Brookhaven National Laboratory in Upton is one of the country’s premier scientific research facilities. Co-managed by Stony Brook University, it has attracted the world’s best scientists to Long Island. Its presence in Suffolk County adds a ton of prestige and top-of-the-line smarts to the region.
With the recent announcement by the U.S. Department of Energy that it will fund construction of a nearly $3 billion electron-ion collider at the lab, its importance to our region has grown by leaps and bounds. It is no exaggeration to say that this massive project will secure the lab’s place as the most important research facility of its kind in the world.
To put it in layman’s terms, the collider, once completed, will be able to study the subatomic elements that make up the foundation of the universe. The lab won this funding in a competition, prevailing over a federal research facility in Virginia. It is no exaggeration to say that Congressman Lee Zeldin was instrumental in BNL’s winning the contract.
Many who supported the lab’s bid thought the president’s acrimonious relationships with Sen. Charles Schumer and Gov. Andrew Cuomo might have meant the collider would have gone to Virginia. But it didn’t, and Long Island is the big winner because of it.
“This is absolutely huge,” said Kevin Law, chief executive at the Long Island Association. Referring to Amazon’s decision not to build a large facility in Queens, he added, “This is like an Amazon-type win for Suffolk County.”
The governor said the project would support some 4,000 construction jobs and will generate billions in economic activity. Construction of the collider — which will be about 2.4 miles in circumference and will be built underground — will take about 10 years. Mr. Cuomo also committed some $165 million in state funds to the project as an added inducement for the DOE to pick BNL.
In a statement, Mr. Zeldin said, “This cutting-edge project will inject billions of dollars and an extensive number of jobs into New York’s 1st Congressional District, all while churning out scores of scientific discoveries that help us understand the world around us, harness the untapped potential of the natural world and, from human health to our national security and beyond, benefit nearly every aspect of our lives. Furthermore, this never-before-seen technology will make BNL and NY-1 a destination for the next generation of scientists, attracting some of our world’s best and brightest.”

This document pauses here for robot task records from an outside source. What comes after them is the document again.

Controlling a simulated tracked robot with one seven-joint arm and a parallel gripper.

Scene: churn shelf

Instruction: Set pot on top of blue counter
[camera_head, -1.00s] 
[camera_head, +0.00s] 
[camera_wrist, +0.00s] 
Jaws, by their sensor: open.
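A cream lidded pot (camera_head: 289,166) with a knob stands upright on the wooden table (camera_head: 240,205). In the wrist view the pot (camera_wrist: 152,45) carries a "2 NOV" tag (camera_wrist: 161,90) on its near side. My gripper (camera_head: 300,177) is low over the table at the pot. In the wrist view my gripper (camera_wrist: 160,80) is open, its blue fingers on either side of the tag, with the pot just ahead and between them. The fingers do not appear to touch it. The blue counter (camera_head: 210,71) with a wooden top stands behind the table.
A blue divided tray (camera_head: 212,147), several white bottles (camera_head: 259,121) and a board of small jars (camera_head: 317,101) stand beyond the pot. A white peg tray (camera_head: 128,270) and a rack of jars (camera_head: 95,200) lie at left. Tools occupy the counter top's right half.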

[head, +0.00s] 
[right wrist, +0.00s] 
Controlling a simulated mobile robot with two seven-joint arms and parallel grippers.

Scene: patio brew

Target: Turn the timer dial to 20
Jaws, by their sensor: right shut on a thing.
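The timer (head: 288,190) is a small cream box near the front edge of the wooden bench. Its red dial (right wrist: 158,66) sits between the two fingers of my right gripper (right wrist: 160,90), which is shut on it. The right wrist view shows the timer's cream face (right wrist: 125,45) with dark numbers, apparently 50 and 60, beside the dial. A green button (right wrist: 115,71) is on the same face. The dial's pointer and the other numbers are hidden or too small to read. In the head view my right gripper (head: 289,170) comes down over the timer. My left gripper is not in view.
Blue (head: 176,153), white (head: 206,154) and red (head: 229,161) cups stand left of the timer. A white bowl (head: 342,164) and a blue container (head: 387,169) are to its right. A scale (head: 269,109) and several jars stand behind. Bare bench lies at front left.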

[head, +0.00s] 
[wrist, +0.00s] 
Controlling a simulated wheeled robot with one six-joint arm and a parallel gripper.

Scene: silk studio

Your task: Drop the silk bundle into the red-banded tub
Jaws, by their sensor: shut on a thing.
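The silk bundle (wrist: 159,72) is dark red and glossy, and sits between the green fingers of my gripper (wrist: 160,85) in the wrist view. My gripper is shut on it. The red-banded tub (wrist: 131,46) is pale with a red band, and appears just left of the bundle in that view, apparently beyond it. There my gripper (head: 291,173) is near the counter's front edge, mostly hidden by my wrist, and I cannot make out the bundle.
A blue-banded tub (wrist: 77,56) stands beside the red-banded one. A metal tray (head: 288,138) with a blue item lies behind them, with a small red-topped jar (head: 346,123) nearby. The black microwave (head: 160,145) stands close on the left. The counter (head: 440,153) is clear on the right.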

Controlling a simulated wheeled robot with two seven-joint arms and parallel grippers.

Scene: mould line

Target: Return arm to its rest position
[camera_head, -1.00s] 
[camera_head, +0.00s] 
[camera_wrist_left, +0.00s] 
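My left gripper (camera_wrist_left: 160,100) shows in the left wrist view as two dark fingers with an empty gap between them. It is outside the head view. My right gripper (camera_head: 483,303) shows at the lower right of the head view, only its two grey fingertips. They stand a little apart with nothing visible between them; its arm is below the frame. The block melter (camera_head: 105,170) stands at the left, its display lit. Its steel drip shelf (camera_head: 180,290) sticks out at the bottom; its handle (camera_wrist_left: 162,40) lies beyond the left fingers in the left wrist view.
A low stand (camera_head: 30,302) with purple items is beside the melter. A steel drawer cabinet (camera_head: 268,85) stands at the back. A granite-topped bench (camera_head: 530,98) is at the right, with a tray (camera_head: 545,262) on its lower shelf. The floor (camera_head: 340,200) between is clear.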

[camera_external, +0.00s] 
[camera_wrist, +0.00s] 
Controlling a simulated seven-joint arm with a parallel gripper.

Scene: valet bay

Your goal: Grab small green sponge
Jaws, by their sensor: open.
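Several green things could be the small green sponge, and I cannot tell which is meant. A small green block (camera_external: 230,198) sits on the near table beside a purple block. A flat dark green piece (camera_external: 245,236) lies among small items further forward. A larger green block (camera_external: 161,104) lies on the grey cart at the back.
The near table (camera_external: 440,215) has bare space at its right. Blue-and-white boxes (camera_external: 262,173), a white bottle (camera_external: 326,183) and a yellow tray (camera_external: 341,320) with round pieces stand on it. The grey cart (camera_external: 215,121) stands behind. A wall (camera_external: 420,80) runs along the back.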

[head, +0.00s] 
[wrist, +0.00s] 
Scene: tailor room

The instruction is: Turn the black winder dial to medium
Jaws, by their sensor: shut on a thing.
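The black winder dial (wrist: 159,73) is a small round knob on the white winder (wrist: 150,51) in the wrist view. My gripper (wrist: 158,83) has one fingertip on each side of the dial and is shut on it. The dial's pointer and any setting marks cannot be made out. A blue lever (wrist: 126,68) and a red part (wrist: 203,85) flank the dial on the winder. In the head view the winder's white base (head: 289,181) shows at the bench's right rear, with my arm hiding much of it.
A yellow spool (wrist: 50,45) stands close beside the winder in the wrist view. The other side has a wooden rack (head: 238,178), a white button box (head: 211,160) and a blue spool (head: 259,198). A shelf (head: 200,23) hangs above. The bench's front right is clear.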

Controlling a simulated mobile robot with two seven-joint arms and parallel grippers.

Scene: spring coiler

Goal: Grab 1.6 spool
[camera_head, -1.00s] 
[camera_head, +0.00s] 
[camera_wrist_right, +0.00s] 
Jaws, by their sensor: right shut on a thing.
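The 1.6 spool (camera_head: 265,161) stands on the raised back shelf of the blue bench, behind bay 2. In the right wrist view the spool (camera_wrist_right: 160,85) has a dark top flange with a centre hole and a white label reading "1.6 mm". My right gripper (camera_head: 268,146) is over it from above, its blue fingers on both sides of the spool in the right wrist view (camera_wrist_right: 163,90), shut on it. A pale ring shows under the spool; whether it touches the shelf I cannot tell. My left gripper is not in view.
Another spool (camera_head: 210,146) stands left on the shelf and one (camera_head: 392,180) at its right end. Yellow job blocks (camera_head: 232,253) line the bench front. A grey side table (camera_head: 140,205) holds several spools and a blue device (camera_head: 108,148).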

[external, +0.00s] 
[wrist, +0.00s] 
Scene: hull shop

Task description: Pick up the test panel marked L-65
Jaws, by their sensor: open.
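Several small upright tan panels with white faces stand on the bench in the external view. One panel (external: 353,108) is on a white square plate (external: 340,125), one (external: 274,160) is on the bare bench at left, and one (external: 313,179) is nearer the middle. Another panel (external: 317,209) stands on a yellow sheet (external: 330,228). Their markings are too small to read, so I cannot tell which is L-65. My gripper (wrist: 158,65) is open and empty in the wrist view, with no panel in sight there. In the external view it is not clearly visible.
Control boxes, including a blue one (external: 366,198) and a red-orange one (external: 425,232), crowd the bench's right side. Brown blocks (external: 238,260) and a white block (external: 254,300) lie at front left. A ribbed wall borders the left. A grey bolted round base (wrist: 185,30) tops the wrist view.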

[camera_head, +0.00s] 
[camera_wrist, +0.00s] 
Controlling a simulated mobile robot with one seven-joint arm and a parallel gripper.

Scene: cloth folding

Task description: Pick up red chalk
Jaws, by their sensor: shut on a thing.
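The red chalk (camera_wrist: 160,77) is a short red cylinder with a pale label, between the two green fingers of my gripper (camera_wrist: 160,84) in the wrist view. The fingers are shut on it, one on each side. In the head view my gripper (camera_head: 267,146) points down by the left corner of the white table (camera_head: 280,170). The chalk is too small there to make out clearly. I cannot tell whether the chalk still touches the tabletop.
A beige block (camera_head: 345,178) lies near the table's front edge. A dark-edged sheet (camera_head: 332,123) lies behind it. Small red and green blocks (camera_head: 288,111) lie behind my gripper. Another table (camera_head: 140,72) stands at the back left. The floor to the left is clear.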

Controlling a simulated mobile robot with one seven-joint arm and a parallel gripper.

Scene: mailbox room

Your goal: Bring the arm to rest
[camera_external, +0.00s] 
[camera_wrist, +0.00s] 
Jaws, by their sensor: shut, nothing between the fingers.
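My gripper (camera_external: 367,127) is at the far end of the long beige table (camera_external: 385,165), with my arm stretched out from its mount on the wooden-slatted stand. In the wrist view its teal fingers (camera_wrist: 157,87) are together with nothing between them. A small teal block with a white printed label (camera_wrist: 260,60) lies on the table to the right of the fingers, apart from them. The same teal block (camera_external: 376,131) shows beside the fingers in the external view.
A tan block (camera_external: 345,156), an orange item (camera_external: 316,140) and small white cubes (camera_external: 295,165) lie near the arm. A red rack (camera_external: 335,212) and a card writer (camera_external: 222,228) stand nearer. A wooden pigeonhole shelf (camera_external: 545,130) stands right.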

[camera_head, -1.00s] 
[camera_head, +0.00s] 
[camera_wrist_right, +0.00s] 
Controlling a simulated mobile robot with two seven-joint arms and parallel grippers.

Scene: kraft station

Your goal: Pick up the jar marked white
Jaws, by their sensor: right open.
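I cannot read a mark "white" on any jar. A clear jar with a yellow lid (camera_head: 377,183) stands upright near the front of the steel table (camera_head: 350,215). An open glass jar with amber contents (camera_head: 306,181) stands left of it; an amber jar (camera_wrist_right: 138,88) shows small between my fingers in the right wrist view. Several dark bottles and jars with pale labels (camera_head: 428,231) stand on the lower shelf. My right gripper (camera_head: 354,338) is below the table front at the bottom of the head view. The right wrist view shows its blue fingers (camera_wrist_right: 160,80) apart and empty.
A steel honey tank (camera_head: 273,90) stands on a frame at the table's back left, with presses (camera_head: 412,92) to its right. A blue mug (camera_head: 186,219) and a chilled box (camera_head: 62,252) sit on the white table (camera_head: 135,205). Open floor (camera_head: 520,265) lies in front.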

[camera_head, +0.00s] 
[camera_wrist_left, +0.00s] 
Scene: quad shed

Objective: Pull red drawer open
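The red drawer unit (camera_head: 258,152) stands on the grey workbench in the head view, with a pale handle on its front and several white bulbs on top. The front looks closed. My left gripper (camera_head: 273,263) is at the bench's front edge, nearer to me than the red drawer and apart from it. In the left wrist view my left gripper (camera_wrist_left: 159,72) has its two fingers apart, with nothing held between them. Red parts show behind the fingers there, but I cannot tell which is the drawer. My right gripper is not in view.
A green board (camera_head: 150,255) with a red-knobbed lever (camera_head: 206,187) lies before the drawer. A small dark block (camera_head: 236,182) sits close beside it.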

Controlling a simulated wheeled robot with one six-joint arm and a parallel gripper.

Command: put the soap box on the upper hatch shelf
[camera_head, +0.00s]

Eastern Long Island was once home to the remarkable group of scientists and engineers who put astronauts on the moon and brought them home safely. Newsday’s editorial extolling the award to BNL pointed out that construction of the collider “could be more important to the Island than the decision to build the Apollo lunar module here, which paved the way for tens of thousands of prime jobs and decades of prosperity.”
That is correct. This is indeed wonderful news for Long Island.